Chazen Museum of Art
Thomas Hart Benton (American, 1889–1975), Prodigal Son, 1939, lithograph, plate: 10 3/16 x 13 1/4 in. Gift of Amanda K. Berls, 1978.256
You could say that the printmaker's art is the original mass medium. Centuries before the Internet, printmaking was a relatively quick and inexpensive way to share ideas and images, some of them quite provocative. Prints can range from relatively simple images meant chiefly to convey a message to jaw-dropping feats of technical skill.
The Chazen Museum of Art draws from its permanent collection for the new "The Loaded Image: Printmaking as Persuasion" exhibit, which runs though Sept. 25. Works included span half a millennium, from a 1470s Martin Schongauer engraving to a visual response to the Vietnam War by William Weege, who taught printmaking at the UW for more than 30 years.
Those two images point to a recurring theme in this small but rich exhibition: war. Schongauer, a German artist, added grisly touches to The Battle of St. James at Clavijo. In the foreground, a decapitated body still holds a spear; the man's head lolls by his feet, looking remarkably peaceful. The frenzy of battle (in this case, a legendary ninth-century battle between Moors and Christians) is belied by Schongauer's tight composition and attention to minute detail.
The 1967 Weege print, called Hell No I Won't Go! takes the opposite approach, eschewing fine detail for a dramatically pared-down image against blank white space. It's a high-impact composition with a clear point of view: a naked little boy shields his face, spurning the M-16 lying the ground next to him. While some might find Weege's message simplistic, it's visually striking and a good example of artists' contributions to the anti-war movement.
Other political and social themes that appear in the show include workers' rights and virtues like charity and temperance.
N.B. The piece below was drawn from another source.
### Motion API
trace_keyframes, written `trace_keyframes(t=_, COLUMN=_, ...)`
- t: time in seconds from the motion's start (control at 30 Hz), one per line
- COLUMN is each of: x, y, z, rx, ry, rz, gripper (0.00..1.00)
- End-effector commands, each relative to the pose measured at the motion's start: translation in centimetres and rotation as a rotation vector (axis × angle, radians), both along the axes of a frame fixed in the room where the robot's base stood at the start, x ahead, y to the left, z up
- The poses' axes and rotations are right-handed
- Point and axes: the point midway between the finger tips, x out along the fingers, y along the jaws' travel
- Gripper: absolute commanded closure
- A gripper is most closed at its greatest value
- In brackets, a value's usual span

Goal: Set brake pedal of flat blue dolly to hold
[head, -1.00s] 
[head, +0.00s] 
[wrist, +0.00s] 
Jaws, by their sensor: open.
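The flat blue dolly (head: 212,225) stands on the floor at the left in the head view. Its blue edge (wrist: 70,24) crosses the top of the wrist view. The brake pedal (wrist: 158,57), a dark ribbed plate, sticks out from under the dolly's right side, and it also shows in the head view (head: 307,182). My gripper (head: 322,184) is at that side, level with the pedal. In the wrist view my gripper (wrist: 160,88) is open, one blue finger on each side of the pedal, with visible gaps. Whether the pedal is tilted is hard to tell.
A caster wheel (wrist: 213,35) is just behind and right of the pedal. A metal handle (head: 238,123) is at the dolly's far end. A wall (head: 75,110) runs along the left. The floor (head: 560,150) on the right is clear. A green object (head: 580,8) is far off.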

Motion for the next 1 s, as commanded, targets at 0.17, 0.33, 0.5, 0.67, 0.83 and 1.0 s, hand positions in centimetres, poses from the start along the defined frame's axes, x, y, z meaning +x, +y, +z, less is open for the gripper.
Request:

And it's not all grim: a number of humorous prints are included, including a couple that poke fun of foolish old men tricked by greedy young women interested only in their money.
The exhibition is packed with big names from the Chazen's collection: Albrecht Dürer, Goya, Honoré Daumier, and classic American artists like Grant Wood, Thomas Hart Benton, and John Steuart Curry.
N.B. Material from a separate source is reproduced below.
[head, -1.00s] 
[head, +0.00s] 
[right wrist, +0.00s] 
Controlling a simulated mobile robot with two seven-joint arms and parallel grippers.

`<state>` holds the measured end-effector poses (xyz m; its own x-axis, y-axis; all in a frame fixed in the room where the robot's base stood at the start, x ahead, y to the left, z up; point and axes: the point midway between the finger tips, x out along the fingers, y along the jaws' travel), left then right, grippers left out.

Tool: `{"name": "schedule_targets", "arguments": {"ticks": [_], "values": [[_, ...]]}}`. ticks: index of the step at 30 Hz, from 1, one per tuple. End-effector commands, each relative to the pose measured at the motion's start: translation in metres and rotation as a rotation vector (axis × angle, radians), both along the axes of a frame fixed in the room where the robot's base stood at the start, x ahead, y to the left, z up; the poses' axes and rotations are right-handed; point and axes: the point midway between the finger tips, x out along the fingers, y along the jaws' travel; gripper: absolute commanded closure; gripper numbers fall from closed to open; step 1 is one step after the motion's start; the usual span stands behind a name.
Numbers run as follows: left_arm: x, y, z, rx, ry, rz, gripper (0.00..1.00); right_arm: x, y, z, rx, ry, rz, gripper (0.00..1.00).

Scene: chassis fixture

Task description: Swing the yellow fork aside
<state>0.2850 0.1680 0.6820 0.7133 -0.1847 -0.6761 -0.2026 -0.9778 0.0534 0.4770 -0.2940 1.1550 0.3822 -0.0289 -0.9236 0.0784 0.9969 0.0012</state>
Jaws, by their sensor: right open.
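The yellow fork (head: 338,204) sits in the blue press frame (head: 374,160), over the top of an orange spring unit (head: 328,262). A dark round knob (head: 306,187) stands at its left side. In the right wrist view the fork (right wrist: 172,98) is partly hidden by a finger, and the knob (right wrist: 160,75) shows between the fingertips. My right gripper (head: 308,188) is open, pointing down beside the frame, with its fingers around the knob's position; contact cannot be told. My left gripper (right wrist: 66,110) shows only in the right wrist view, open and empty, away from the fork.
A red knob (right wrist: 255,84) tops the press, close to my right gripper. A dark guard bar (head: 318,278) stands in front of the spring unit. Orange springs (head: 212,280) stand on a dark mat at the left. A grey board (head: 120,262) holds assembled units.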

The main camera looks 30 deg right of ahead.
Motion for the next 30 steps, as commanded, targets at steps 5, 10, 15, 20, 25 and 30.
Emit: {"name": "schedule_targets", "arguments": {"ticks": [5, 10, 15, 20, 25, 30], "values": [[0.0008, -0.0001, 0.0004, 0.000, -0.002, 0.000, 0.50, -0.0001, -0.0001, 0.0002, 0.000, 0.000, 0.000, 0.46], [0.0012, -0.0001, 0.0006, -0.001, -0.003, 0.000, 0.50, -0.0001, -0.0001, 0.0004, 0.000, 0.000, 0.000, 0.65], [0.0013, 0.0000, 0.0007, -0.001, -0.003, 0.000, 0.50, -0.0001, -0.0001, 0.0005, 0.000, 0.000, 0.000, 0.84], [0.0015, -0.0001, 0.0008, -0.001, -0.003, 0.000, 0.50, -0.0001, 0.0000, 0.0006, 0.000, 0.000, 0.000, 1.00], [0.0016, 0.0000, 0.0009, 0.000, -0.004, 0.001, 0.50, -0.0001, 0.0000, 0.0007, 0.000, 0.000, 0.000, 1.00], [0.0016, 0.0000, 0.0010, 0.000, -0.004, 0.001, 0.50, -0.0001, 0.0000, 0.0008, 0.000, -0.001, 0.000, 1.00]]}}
Curry, who was once Artist in Residence at the College of Agricultural and Life Sciences, is represented here by a print predating his UW stint. Coyote Stealing a Pig, from 1927, presents a dramatic battle between an enormous mama pig and the two coyotes attempting to snatch her piglet. But, as the museum notes, Curry also offers an allegory of robber barons taking land in the West.
"The Loaded Image" proves that, for centuries, artists have grappled with the political, social and moral issues of their times. Far from sitting in an ivory tower, they've weighed in with everything from bawdy wit to deadly seriousness.